▶ _RECORDS SHOWN_
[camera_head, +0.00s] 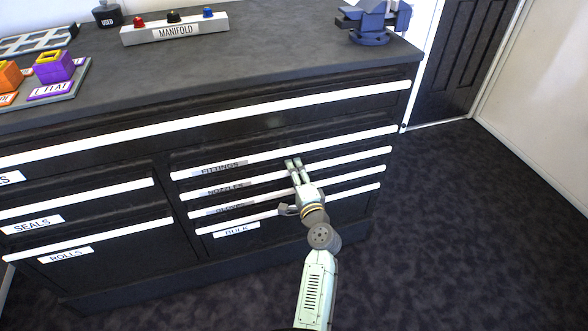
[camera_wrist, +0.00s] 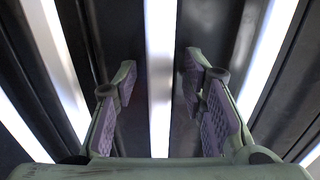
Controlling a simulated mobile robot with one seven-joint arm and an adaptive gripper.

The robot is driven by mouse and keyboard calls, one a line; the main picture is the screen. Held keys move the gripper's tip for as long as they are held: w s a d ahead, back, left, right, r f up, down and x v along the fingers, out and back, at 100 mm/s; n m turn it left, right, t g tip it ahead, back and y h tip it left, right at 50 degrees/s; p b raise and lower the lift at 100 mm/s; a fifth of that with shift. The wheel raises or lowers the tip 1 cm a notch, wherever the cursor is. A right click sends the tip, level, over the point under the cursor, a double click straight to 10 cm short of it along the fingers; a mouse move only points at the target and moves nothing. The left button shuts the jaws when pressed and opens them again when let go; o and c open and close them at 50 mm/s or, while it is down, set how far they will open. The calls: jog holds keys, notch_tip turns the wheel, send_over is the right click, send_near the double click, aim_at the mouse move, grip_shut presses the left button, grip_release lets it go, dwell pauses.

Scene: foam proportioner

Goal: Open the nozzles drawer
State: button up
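The nozzles drawer (camera_head: 257,181) is in the right-hand stack of the black cabinet, below the fittings drawer. It has a long white handle strip and a grey NOZZLES label, and looks shut. My gripper (camera_head: 293,162) is in front of this stack, its fingertips close to the nozzles strip. In the wrist view, my gripper (camera_wrist: 159,85) is open, with one finger on each side of a white handle strip (camera_wrist: 160,60). Gaps show between the strip and both fingers. The strip appears to be that of the nozzles drawer. Part of it is hidden behind the gripper in the head view.
The fittings drawer (camera_head: 220,167) is just above, and the bulk drawer (camera_head: 237,230) is at the bottom. The seals drawer (camera_head: 32,224) and rolls drawer (camera_head: 65,254) are to the left. The countertop holds a manifold (camera_head: 175,30) and a vise (camera_head: 372,22). Dark floor (camera_head: 470,230) lies clear at right.

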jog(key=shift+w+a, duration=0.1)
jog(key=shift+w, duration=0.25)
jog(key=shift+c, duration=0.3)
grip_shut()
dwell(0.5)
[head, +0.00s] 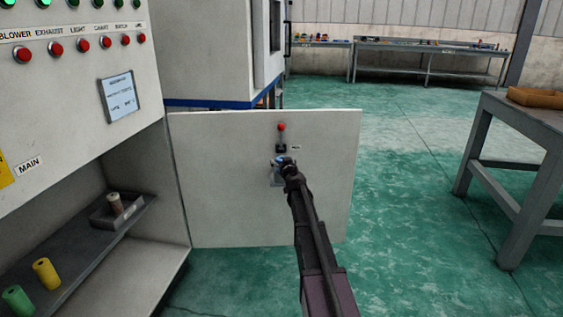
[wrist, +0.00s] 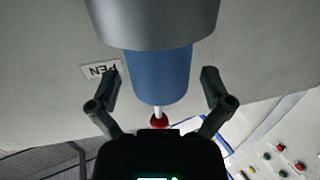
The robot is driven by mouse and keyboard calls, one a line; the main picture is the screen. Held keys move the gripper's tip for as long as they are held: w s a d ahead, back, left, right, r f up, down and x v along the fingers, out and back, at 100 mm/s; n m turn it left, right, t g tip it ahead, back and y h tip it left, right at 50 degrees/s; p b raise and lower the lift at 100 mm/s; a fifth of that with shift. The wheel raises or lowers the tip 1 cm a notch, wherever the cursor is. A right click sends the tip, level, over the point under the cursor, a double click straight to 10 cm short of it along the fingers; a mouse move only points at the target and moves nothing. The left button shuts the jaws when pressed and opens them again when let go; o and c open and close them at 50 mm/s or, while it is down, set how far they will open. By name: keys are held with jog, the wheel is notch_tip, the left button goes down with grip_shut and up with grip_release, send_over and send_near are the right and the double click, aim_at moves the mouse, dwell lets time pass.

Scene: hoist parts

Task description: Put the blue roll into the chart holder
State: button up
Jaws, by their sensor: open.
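The blue roll (wrist: 158,72) stands in a grey cylindrical cup, the chart holder (wrist: 150,22), on the open cabinet door. The wrist view is upside down, so the roll's free end points up and its other end is hidden in the cup. In the head view a little of the blue roll (head: 281,159) shows above the grey holder (head: 276,180). My gripper (wrist: 160,80) is open, with one finger on each side of the roll and visible gaps between. In the head view my gripper (head: 288,165) partly covers the roll and holder.
A red-knobbed lever (head: 281,129) rises on the door (head: 225,185) just above the holder. A shelf at left holds a green roll (head: 18,299), a yellow roll (head: 46,272) and a grey tray (head: 103,219) with a brownish roll.

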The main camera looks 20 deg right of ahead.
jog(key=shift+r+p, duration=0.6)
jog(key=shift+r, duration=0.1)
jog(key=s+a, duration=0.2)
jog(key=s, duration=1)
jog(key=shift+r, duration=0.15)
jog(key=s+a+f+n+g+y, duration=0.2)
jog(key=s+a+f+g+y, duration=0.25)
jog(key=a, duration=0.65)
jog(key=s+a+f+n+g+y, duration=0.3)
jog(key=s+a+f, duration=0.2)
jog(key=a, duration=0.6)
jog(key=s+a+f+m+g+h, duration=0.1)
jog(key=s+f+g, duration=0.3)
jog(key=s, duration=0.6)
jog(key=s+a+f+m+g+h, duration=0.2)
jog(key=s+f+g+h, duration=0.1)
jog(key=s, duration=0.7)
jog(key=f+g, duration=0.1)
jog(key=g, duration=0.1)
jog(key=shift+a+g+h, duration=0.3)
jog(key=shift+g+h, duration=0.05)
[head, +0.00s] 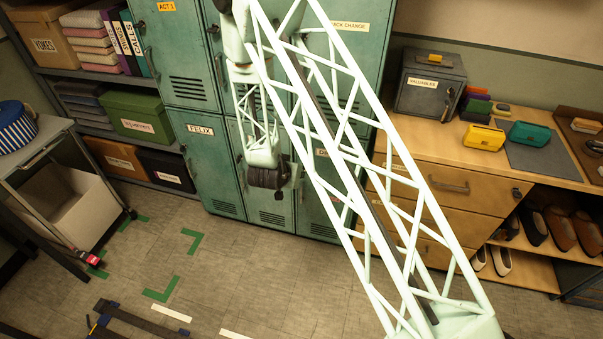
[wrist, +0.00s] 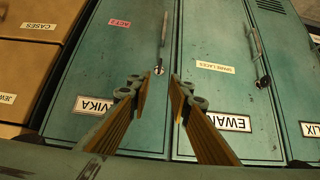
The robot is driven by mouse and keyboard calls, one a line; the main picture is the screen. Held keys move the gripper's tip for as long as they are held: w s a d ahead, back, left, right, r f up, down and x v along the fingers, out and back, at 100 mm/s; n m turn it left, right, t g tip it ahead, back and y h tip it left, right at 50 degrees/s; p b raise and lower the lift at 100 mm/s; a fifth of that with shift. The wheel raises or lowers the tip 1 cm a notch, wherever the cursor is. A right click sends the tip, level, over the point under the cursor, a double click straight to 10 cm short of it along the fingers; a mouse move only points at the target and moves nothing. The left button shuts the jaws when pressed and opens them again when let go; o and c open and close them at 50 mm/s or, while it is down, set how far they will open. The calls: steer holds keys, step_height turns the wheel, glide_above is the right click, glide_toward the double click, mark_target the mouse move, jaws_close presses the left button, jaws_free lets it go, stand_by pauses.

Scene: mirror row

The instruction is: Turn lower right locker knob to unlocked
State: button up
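The lower right locker (head: 318,212) is a teal door, partly hidden by my arm in the head view. In the wrist view, which is turned about upside down, it is the left teal door (wrist: 105,65). Its small knob (wrist: 158,70) sits near the door's edge by a grey handle (wrist: 164,30), just beyond the gap between my fingertips. My gripper (wrist: 157,92) is open and empty, with a finger on each side of the knob's line. I cannot tell how near the tips are to the door. In the head view my gripper (head: 268,178) hides the knob.
The lower middle locker (wrist: 225,95) has its own handle (wrist: 257,45) and knob (wrist: 263,82). Wooden drawers (head: 440,210) stand right of the lockers, with a valuables box (head: 425,90) on top. Shelves and a cart (head: 35,155) are at left. The floor before the lockers is mostly clear.

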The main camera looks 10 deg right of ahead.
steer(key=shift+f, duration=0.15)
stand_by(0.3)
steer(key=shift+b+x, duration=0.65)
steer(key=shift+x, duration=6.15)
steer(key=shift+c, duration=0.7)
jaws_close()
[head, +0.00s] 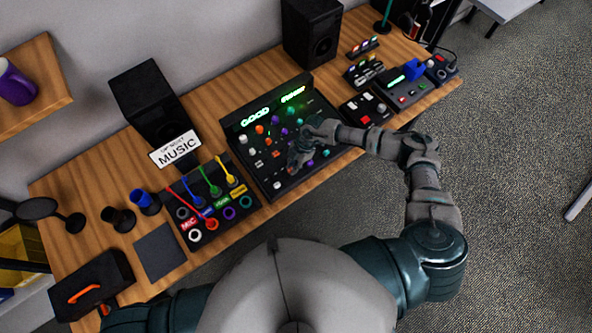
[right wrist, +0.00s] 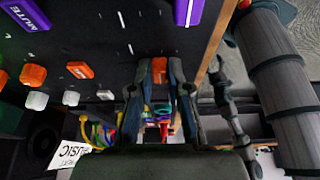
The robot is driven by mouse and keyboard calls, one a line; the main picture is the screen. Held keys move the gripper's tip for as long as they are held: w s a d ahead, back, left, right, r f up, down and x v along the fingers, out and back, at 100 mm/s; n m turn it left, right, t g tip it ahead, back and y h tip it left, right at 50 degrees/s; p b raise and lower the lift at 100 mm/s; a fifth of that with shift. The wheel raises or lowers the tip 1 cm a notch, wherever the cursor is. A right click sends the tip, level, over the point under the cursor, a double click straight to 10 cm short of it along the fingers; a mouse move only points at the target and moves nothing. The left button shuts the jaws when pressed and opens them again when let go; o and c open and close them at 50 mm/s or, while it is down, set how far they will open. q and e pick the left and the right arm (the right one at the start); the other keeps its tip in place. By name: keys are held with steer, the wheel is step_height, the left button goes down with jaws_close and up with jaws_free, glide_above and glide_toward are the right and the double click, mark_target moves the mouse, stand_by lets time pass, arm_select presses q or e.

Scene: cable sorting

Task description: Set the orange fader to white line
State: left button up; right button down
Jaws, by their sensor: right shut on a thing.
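The mixer panel (head: 246,133) is a black board with coloured knobs and lit green lettering, at the middle of the desk. My right gripper (head: 294,164) is over its lower right part. In the right wrist view, my right gripper's fingers (right wrist: 160,85) are closed on both sides of an orange fader cap (right wrist: 159,70). The fingers hide its sides; in the head view the gripper hides it. Short white lines (right wrist: 130,48) show on the panel nearby; I cannot tell which belongs to this fader. My left gripper is not in view.
Another orange cap (right wrist: 80,70) and a purple fader (right wrist: 188,12) sit near the gripper. A cable box (head: 205,229) with coloured plugs stands left of the mixer. Speakers (head: 312,32) stand behind, and small devices (head: 405,90) to the right.

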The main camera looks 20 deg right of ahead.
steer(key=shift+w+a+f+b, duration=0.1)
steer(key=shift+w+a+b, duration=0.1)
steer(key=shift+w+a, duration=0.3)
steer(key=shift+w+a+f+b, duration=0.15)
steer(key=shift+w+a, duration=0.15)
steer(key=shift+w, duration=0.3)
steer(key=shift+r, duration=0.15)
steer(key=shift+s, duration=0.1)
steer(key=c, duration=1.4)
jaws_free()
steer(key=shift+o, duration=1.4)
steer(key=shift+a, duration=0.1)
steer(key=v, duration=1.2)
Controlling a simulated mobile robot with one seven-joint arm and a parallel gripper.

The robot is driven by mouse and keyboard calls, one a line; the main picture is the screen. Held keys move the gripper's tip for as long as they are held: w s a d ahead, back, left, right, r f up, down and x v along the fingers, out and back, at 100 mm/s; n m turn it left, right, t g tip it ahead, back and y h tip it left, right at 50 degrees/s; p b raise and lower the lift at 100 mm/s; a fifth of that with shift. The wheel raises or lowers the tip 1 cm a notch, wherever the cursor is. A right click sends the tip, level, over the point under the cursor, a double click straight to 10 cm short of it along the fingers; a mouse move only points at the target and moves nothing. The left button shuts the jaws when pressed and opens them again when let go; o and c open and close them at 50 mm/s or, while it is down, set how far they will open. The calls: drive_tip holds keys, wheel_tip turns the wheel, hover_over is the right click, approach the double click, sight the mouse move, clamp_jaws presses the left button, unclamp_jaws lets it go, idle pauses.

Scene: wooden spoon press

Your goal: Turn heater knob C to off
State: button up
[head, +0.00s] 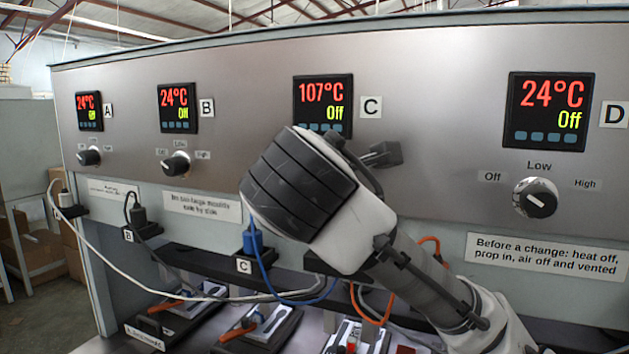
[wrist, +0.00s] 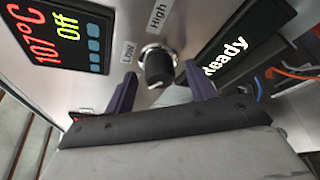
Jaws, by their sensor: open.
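Heater knob C (wrist: 160,68) is a black knob on a pale round base in the wrist view, on the grey metal panel. The "Low" and "High" labels are beside it; its "Off" label and pointer mark cannot be made out. My gripper (wrist: 161,71) is open, with its two dark purple fingers on either side of the knob; whether they touch it is unclear. Display C (head: 323,104) reads 107°C in red and "Off" in green; it also shows in the wrist view (wrist: 60,35). My arm hides knob C in the head view.
Knob A (head: 88,157) and knob B (head: 176,164) are left of my arm, knob D (head: 535,198) right. Their displays read 24°C and Off. A "Ready" screen (wrist: 228,52) is close to the right finger. Cables (head: 264,262) and presses hang or stand below.

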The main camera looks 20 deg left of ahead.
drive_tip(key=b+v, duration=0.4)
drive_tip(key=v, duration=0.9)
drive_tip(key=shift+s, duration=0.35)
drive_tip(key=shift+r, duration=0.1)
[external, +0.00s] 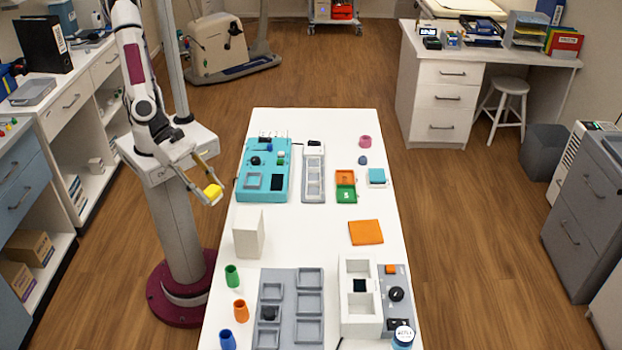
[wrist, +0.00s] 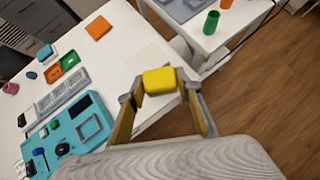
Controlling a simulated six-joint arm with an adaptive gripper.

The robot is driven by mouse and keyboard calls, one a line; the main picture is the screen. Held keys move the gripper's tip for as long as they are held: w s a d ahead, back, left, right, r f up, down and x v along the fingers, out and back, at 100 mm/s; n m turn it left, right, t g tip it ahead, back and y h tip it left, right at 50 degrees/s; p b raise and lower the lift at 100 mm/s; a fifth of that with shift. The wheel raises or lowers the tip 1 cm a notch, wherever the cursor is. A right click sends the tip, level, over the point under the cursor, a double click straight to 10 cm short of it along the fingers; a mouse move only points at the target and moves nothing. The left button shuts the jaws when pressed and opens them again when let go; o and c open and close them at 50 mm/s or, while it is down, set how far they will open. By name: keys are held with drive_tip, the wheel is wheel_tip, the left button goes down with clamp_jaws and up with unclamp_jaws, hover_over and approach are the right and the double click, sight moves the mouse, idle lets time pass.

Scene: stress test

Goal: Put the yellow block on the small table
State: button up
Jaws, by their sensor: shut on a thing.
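The yellow block (external: 213,193) is held between the fingertips of my gripper (external: 212,197), raised in the air just left of the long white table (external: 300,235) in the external view. In the wrist view the yellow block (wrist: 160,81) sits between both fingers of my gripper (wrist: 160,88), which are shut on it. The block looks level there, with the white tabletop behind it. I cannot tell which thing is the small table; a small teal-topped white piece (external: 377,177) stands on the long table's right side.
Grey trays (external: 275,340) and several coloured cups are at the near end. The table's middle is fairly clear.

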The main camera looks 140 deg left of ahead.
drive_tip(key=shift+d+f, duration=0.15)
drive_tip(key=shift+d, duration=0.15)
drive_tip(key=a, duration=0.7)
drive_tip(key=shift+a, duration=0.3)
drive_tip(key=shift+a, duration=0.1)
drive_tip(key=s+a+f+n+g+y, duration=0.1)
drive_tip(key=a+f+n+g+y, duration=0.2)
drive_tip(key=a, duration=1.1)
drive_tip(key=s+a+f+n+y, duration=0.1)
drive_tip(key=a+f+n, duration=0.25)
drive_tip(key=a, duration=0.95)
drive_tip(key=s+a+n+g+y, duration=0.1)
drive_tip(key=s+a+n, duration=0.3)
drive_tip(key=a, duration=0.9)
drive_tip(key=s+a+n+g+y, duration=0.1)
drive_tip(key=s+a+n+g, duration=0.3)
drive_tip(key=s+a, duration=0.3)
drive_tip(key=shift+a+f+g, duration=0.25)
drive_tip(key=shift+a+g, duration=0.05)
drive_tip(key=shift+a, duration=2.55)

▶ _SET EXERCISE_
Copy out every line holding the string "joint".

▶ _FULL SOLUTION_
Controlling a simulated mobile robot with one seven-joint arm and an adaptive gripper.
Controlling a simulated mobile robot with one seven-joint arm and a parallel gripper.
Controlling a simulated six-joint arm with an adaptive gripper.

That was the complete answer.